As an example, take Tesco, the UK retail company. If you own a share of Tesco, it means that you are a part owner of the company. If the company were shut down today and all its liabilities were paid off, whatever assets are left would be sold and the proceeds would be distributed to all shareholders in proportion to the amount of shares that they hold.
Spread betting shares basics: how are share prices determined?
Sticking to our Tesco example from above, how would the market figure out the price of each share? Well, the company’s equity value is worth the sum of all its productive assets. Now, imagine that the total equity capital value if £100 billion and the company has issued 50 billion shares in total.
Mathematically, each share is simply a divided-up unit of the total equity value of the company. Given the hypothetical numbers above, this means that each share should be priced at £2 each. This will be quoted in pennies: i.e. 200p. Obviously, this price will fluctuate from time to time.
While shares can go up and down for various reasons, the real underlying driver is that new information has caused investors to reassess their valuation of the assets of the company or their expectations of the company’s future profitability.
Spread betting shares basics: why bother owning shares?
While there are various features of shares, for the purposes of our discussion here, the crucial feature of share ownership is that shareholders are entitled to a steady stream of their share in profits of the company. This is called dividends. For long term shareholders and investors, the accumulation of dividends forms a substantial part of the total returns earned from owning shares.
Spread betting shares basics: what does it mean to spread bet on shares?

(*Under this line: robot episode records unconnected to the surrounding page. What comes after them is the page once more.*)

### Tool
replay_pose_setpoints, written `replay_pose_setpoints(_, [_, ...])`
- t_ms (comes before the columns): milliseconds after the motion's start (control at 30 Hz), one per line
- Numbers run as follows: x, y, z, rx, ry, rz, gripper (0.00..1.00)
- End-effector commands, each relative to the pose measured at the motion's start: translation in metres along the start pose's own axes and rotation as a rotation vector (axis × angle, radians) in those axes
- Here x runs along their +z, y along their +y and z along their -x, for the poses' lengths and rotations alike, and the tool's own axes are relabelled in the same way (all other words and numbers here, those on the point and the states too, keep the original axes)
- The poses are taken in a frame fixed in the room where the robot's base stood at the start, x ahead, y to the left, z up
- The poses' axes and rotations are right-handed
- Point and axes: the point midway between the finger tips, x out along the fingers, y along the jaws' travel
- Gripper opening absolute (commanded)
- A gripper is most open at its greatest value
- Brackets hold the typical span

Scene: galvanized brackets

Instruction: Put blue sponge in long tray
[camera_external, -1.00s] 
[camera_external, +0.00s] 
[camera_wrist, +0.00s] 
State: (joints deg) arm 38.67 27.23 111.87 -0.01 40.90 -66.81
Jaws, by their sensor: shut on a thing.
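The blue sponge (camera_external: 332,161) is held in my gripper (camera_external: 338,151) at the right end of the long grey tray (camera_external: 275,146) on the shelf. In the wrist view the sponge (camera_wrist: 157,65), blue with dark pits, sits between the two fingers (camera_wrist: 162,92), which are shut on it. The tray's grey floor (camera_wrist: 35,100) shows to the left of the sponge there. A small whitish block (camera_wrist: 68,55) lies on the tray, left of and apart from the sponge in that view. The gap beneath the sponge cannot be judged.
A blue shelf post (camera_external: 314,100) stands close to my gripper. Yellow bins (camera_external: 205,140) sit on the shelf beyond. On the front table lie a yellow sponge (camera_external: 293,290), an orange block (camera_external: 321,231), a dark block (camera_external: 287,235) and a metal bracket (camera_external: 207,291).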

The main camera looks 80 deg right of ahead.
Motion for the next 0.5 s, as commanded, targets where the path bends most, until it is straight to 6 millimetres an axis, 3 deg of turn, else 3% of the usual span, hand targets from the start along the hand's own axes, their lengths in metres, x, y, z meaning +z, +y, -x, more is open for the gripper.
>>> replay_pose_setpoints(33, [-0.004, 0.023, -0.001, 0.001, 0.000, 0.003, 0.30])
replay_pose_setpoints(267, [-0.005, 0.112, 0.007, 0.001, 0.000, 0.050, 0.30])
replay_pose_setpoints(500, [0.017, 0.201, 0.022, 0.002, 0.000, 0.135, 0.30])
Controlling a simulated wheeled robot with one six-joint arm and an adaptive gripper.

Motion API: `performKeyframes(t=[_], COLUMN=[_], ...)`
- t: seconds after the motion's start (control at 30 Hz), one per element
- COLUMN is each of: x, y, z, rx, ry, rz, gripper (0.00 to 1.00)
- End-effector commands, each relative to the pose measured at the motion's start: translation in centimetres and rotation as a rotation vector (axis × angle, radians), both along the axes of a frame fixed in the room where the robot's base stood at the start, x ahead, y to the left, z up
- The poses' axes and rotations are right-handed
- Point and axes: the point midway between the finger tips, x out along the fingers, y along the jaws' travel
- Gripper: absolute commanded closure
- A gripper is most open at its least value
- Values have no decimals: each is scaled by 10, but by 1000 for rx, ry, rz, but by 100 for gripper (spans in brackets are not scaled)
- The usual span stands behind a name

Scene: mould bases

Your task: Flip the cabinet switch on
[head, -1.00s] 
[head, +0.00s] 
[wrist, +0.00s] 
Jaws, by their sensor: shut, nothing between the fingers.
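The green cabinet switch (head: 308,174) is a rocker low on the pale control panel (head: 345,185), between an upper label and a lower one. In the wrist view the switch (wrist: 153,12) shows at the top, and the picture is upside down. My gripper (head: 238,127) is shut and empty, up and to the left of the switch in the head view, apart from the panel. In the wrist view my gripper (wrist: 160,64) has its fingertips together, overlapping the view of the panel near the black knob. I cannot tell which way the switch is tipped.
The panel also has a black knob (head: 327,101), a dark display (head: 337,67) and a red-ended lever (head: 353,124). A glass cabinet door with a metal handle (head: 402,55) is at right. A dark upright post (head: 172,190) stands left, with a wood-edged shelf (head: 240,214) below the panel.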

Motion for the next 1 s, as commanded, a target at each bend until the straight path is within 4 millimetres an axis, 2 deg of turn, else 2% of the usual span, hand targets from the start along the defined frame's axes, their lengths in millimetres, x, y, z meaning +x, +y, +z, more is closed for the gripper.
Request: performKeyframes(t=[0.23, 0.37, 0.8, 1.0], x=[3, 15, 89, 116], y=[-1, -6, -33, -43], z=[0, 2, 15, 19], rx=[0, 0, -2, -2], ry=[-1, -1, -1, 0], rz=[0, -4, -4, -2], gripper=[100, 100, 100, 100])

I hope that all of the introduction above has set the scene for this section of the article and also formed a good foundation for all of the other articles provided below. Now for the critical bit.
When you spread bet on shares, you are not actually buying the physical shares themselves . All you are doing is simply betting on the movement in the share price. This distinction is important. It is why many people consider spread betting to be simply gambling. Importantly, this fact means that:
- you are not a part owner of the company whose shares you spreadbet on;
- your name does not appear on the company’s register of shareholders;
- you do not get to go to shareholders’ meetings;
- no matter how big your share spread betting account is, you do not have any say in the running of the business that large shareholders will be expected to;
- you do not get any dividends;
- basically, as far as the company is concerned, you do not exist!li>
Spread betting shares: going beyond the basics
Now, we are done with the basics, check out further articles that explore other issues that you need to know to get a complete understanding of spread betting shares.
- practical examples of shares spreadbetting;
- advantages of spread betting on shares;
- risks of spread betting on shares;
- strategies for spread betting shares;
- spread betting on equity sectors;
- And much, much more...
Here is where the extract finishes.